The Southeast neighborhoods of Denver (Hampden, Hampden South, Southmoor, Denver Tech Center) are family-oriented and growing rapidly. People who work in the DTC can live near their work and those who work in downtown Denver have easy access to the light rail and interstates. They are positioned near the Cherry Creek Reservoir for an urban outdoor adventure. New high-rises are being built around the area. Urbanite families that need more house, but still want to be in the city settle in these neighborhoods. Easy access to the airport and expansive green space and parks also make it desirable. Because of the lower cost of living, as compared to downtown, it is a more ethnically diverse area also. It is growing rapidly with little signs it will slow down. The Whole Foods on Hampden Ave is touted as the best in the state.

Even though they are at the edge of the city, these neighborhoods have embraced suburban ideals — even as far as litigating against the city to preserve it. But they are increasingly feeling the pressure to reform in more urban ways. The light rail, new bikes lanes and increased walkability are all being put in and developed to make this neighborhood more walking-, bike- and commuter-friendly. And people are moving here! It is one of two fastest growing areas amongst the millennial population. 

Since we moved here in August, we have met many people in a similar life stage to us — young urbanites who want to live in the city, but have been priced out as they begin to raise a family. So they move here because it provides an area to raise a family and still have easy access to the city center. It may not be the hippest neighborhood in Denver, but it is one that many people strive to live in.

All this makes it a very stable environment in which to plant a church. And yet, it is largely untouched by new churches. Most churches in these zip codes are 25 years and older. With a population experiencing nearly 30% growth in the last 8 years, and only 11 Evangelical churches, it is an area that needs new churches.

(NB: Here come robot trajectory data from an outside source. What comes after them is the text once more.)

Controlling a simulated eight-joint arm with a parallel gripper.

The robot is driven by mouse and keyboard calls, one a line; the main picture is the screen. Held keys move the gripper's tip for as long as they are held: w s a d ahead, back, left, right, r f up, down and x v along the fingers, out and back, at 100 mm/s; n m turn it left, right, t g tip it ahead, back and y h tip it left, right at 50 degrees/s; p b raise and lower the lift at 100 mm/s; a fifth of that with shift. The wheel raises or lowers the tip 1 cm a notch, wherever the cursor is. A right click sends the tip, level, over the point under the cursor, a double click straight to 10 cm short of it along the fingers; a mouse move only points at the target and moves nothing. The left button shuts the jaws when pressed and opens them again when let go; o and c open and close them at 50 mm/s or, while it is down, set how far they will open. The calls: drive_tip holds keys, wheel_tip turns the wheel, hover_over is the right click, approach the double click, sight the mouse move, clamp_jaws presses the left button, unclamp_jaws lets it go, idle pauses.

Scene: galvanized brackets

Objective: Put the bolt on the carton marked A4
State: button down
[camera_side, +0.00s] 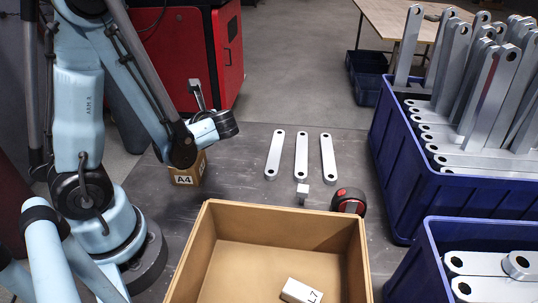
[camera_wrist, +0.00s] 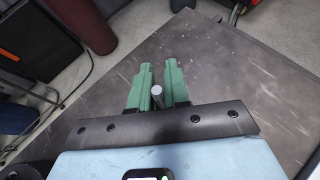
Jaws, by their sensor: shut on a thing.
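In the wrist view my gripper (camera_wrist: 158,66) has its two green fingers close together. It is shut on the bolt (camera_wrist: 157,90), a small grey cylinder whose round end shows between the fingers. In the side view the fingers and the bolt cannot be made out; my wrist is in front of them or they are too small. The carton marked A4 (camera_side: 183,180), a small brown box with a white label, stands on the dark table at the left. My arm partly covers its top. The carton does not show in the wrist view.
A large open brown box (camera_side: 285,214) stands in front, with a white piece labelled L7 (camera_side: 300,291) inside. Three flat brackets (camera_side: 301,155), a small pale block (camera_side: 302,192) and a red-black tape measure (camera_side: 349,201) lie on the table. Blue bins (camera_side: 395,190) of brackets stand right.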

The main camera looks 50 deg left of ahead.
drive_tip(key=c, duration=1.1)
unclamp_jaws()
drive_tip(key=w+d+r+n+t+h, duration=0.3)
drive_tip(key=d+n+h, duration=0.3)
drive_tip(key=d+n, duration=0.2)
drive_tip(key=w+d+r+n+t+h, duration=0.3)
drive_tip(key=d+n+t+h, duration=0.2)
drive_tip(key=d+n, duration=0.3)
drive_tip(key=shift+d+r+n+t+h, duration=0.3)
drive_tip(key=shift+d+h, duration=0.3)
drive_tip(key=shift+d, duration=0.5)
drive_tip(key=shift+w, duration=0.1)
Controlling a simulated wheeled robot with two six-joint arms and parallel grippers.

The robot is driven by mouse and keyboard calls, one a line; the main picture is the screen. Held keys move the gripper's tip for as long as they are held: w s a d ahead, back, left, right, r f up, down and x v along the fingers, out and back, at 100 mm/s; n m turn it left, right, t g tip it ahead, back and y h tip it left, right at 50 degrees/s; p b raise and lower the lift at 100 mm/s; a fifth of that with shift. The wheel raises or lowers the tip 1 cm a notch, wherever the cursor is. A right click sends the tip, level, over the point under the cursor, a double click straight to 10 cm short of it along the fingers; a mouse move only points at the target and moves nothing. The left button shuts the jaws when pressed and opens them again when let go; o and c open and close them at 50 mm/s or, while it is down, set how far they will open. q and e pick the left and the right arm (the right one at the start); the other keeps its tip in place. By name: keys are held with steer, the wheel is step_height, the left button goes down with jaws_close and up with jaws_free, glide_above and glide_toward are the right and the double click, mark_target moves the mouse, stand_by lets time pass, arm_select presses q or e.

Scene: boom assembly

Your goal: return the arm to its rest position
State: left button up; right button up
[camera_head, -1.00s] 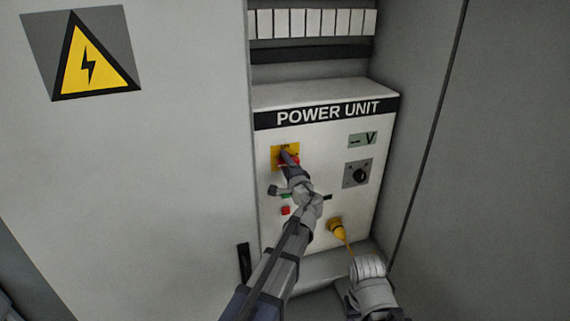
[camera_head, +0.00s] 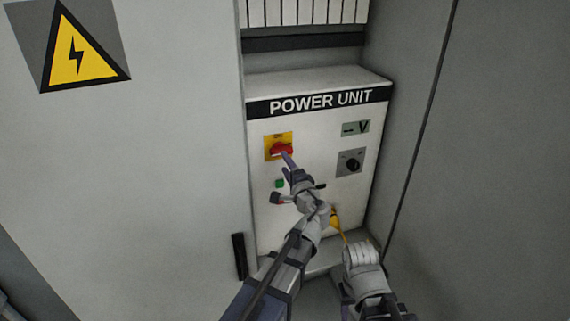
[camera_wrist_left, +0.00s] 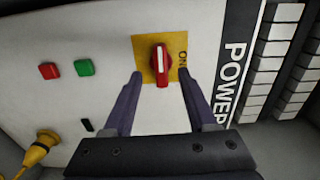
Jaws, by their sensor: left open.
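My left gripper (camera_head: 287,158) is open and empty in front of the power unit (camera_head: 262,225), just below the red rotary switch (camera_head: 281,149) in the head view. In the left wrist view its two fingers (camera_wrist_left: 160,84) stand apart on either side of the switch (camera_wrist_left: 160,62), with no visible grip on it. The switch handle lies crosswise on its yellow plate, and "ON" is printed at the plate's edge. My right arm's wrist (camera_head: 363,257) shows at the lower right of the head view; its fingers cannot be made out.
A green button (camera_wrist_left: 85,67) and a red button (camera_wrist_left: 49,70) sit on the panel. A yellow plug (camera_head: 336,219) with a cable is at the lower panel, close to my arms. A knob (camera_head: 351,163) is at right. Cabinet walls flank the recess.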

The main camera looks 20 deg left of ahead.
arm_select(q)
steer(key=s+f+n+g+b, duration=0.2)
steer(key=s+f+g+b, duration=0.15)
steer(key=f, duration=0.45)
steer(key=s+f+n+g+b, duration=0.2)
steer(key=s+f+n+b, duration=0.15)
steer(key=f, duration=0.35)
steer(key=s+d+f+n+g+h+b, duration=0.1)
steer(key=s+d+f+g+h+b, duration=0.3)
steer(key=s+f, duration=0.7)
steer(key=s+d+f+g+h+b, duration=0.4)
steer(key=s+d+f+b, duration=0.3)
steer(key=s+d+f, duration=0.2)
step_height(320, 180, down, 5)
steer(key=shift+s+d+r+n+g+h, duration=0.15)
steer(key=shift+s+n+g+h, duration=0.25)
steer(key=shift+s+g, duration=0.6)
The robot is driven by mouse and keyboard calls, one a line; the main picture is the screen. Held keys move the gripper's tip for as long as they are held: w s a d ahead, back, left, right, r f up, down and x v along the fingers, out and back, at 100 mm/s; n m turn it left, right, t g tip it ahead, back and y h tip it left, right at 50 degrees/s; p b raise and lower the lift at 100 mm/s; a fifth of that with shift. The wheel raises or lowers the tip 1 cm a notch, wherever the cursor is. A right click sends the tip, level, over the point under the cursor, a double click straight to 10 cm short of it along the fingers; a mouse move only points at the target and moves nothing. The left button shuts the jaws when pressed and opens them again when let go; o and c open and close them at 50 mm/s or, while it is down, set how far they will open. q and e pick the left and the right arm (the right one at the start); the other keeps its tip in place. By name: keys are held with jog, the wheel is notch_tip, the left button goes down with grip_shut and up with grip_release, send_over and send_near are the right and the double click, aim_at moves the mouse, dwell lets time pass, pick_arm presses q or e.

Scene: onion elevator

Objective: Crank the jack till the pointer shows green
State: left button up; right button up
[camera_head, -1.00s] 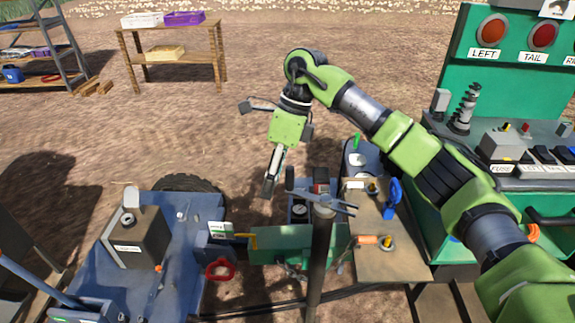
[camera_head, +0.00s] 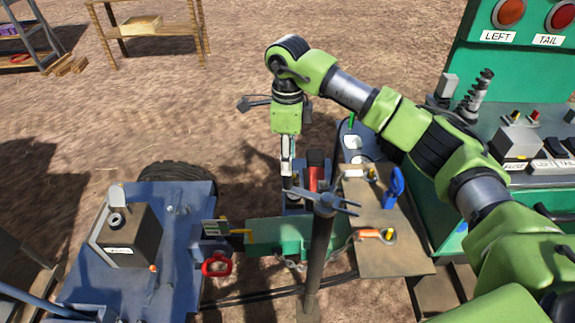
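A dark upright post (camera_head: 318,252), which looks like the jack, stands in the lower middle. A grey handle-like piece (camera_head: 328,203) with prongs sits across its top. My left gripper is not in view.
A blue trailer deck (camera_head: 165,250) with a dark box (camera_head: 133,236) lies left. A brown board (camera_head: 375,258) with a blue hook is right of the post. A green panel (camera_head: 515,90) stands at the right.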

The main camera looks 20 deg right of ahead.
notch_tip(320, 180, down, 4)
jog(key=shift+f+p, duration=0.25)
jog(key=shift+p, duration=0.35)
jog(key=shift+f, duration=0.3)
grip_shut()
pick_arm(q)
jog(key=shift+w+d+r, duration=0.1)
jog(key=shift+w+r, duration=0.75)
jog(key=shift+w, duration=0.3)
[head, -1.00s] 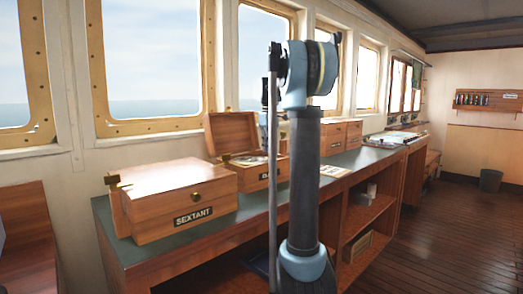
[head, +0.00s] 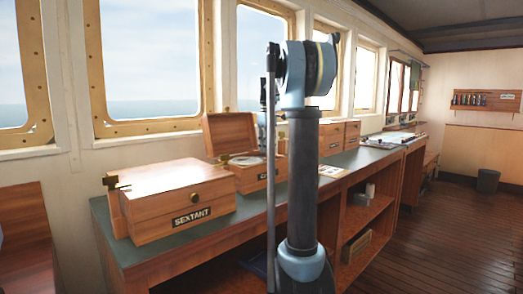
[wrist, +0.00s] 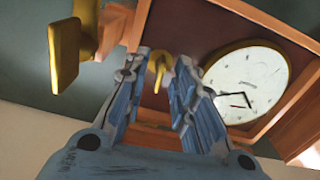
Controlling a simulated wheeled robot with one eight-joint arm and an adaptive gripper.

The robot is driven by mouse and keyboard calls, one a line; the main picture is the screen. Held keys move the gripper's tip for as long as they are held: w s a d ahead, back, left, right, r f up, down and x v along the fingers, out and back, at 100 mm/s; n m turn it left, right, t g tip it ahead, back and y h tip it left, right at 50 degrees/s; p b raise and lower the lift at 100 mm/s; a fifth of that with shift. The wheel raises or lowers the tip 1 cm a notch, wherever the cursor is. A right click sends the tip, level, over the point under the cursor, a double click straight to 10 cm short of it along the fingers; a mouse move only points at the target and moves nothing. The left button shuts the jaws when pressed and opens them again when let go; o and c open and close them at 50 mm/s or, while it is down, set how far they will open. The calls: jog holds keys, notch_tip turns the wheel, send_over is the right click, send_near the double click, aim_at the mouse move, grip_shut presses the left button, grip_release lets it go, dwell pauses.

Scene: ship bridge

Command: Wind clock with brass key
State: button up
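The clock (wrist: 248,82) has a round white dial with dark hands and a brass rim, and sits in an open wooden box. In the head view this box (head: 228,135) stands lid up on the counter, partly hidden by my arm. The brass key (wrist: 157,70) shows as a small yellow piece between the fingertips of my gripper (wrist: 165,68), left of the dial. The fingers are apart with a gap around the key; I cannot tell whether either touches it. My gripper is hidden in the head view.
A closed wooden box marked SEXTANT (head: 180,198) stands left of the clock box on the green-topped counter (head: 130,247). A brass fitting (wrist: 66,55) is close to the left of my fingers. More boxes (head: 338,137) stand to the right. The floor (head: 440,235) at right is clear.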

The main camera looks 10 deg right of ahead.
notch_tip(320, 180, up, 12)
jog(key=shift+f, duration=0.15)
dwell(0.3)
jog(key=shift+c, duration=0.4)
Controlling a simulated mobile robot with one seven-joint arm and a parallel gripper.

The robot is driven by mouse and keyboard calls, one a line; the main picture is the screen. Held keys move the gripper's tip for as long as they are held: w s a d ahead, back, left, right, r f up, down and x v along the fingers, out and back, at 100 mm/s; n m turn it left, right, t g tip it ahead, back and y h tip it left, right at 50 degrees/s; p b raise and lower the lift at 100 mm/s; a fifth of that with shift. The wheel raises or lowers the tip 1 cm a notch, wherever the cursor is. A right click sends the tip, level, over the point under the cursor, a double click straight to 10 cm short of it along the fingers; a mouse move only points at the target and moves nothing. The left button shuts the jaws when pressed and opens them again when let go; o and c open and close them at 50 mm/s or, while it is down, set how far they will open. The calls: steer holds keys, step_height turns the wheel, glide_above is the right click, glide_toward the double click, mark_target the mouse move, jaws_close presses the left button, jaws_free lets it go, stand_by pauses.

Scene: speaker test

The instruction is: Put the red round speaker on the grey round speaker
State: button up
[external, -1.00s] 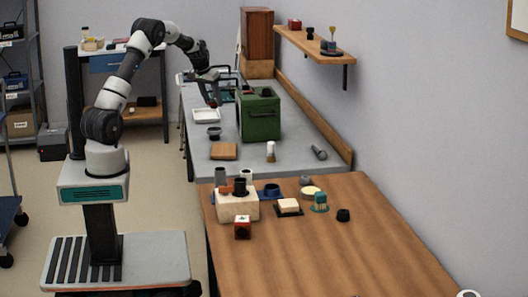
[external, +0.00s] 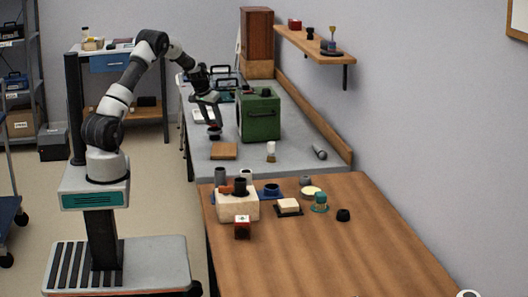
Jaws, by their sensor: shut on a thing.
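My gripper (external: 213,119) points down over the near left part of the grey bench. It is shut on a small red thing (external: 214,126), which seems to be the red round speaker; the fingers hide part of it. Directly below is a dark, low round thing (external: 214,135) on the bench, likely the grey round speaker. The red one is at or just above its top; I cannot tell whether they touch.
A green box (external: 260,118) with a handle stands close to the right of my gripper. The wooden table (external: 320,255) nearer the camera holds several small items.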

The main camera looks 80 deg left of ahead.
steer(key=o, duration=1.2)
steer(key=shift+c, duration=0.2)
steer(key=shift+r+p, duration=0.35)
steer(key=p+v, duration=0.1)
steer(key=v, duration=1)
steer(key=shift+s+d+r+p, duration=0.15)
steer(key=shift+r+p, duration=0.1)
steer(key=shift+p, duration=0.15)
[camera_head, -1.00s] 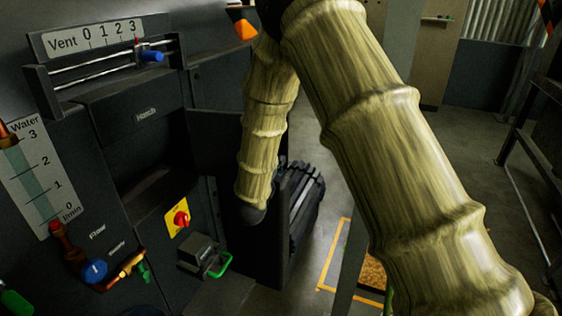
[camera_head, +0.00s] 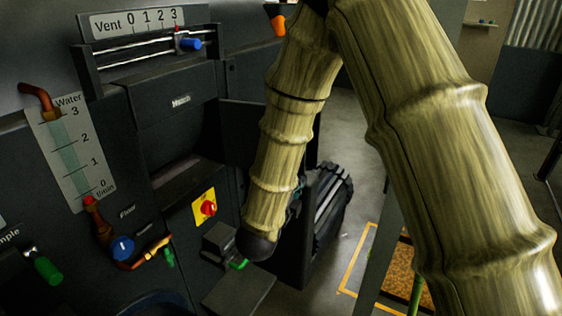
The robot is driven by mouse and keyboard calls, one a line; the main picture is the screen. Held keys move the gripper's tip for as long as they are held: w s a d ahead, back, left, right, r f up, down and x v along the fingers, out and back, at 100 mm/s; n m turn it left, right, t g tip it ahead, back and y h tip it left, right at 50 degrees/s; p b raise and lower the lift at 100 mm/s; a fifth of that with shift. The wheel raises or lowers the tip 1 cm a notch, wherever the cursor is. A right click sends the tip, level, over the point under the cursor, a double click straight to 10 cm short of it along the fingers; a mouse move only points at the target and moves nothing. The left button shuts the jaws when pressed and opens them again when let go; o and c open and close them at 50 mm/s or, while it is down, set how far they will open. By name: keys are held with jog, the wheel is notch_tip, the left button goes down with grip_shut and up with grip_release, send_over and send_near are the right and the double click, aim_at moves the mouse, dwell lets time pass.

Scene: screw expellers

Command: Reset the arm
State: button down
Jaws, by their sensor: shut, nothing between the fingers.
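My arm in pale, bamboo-like segments fills the right and centre of the view. The upper link (camera_head: 450,150) runs from the lower right to a bend at the top. The forearm (camera_head: 283,130) hangs down from there to a dark rounded joint (camera_head: 258,245). That joint appears in front of the dark machine's lower right part, near a small box with a green handle (camera_head: 238,264). I cannot tell whether they touch. My gripper cannot be made out beyond the joint.
The dark machine front on the left has a Vent slider with a blue knob (camera_head: 190,44), a Water gauge (camera_head: 72,158), a red switch on a yellow plate (camera_head: 206,208) and several small valves. A ridged black unit (camera_head: 330,205) stands behind the forearm. Floor shows at right.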

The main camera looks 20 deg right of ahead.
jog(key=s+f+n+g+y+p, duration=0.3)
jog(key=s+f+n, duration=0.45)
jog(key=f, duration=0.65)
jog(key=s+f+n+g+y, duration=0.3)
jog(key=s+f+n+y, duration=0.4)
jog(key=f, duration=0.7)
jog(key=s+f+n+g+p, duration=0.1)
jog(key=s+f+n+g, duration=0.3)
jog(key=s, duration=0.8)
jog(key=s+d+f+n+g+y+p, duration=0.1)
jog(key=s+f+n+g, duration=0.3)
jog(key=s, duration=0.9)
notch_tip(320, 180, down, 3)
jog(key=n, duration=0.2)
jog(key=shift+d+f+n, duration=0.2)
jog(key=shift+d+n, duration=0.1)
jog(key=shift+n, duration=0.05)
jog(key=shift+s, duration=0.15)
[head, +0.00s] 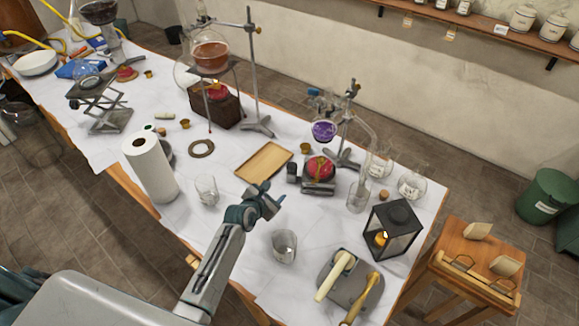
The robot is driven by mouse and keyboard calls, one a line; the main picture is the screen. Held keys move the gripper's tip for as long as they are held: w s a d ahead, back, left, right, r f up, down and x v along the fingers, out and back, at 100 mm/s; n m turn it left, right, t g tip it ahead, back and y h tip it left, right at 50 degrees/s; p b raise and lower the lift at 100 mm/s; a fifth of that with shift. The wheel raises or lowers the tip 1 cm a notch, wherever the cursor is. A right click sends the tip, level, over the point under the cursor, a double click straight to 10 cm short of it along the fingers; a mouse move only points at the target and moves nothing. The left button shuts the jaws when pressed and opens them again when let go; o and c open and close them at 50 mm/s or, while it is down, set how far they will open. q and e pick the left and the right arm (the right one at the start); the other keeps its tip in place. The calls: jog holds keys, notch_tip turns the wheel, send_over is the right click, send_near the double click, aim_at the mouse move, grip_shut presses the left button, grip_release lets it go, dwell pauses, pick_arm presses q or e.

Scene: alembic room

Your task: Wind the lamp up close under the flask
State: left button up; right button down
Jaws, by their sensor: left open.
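A round flask of purple liquid (323,132) is held by a clamp on a metal stand on the right half of the table. A red lamp (320,167) sits low beneath it, with a gap between them. A dark low support with a grey cylindrical part (318,188) shows at the lamp's front; its details are too small to tell. My left gripper (273,198) is open and empty, in front and to the left of the lamp, apart from it. My right gripper is not in view.
A wooden tray (264,162) lies left of the lamp. Glass beakers (284,246) (207,190), a paper roll (150,168) and a black lantern (393,229) stand around. An orange flask (210,56) stands over another red lamp (217,92). Bare cloth lies around my gripper.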

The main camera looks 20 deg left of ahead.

However, there is a significant lack of Evangelical churches in this area. I would have thought being more suburban and family-oriented more churches would be in this area. But we know a family that moved to this area a year ago and they have found it hard to find a church that they want to call home. Most of the churches in this area are established churches; several of them are also mono-ethnic, non-white churches.


Demographic Snapshot

Zip Codes: 80237, 80222, 80111, 80231

Population: 113,456 (29% growth since 2010)

Density: 5,647/sq. mile

Renters: 51%

Median Age: 37.8

Median Income: $66,402

Average Income: $97,146

Home Value: $461,025

Racial: W: 71%; B: 8%: A: 5%; H: 13%; O: 3%

Evangelical Churches: 11

Church Ratio: 1:10,314*

*According to Tim Keller, a ratio of 1:500 equals a 40% churched population; 1:1,000 equals 15%-20% churched; 1:10,000 equals 1% of the population is churched. This Southeast Denver area is less than 1% churched. It is a place in need of Gospel churches.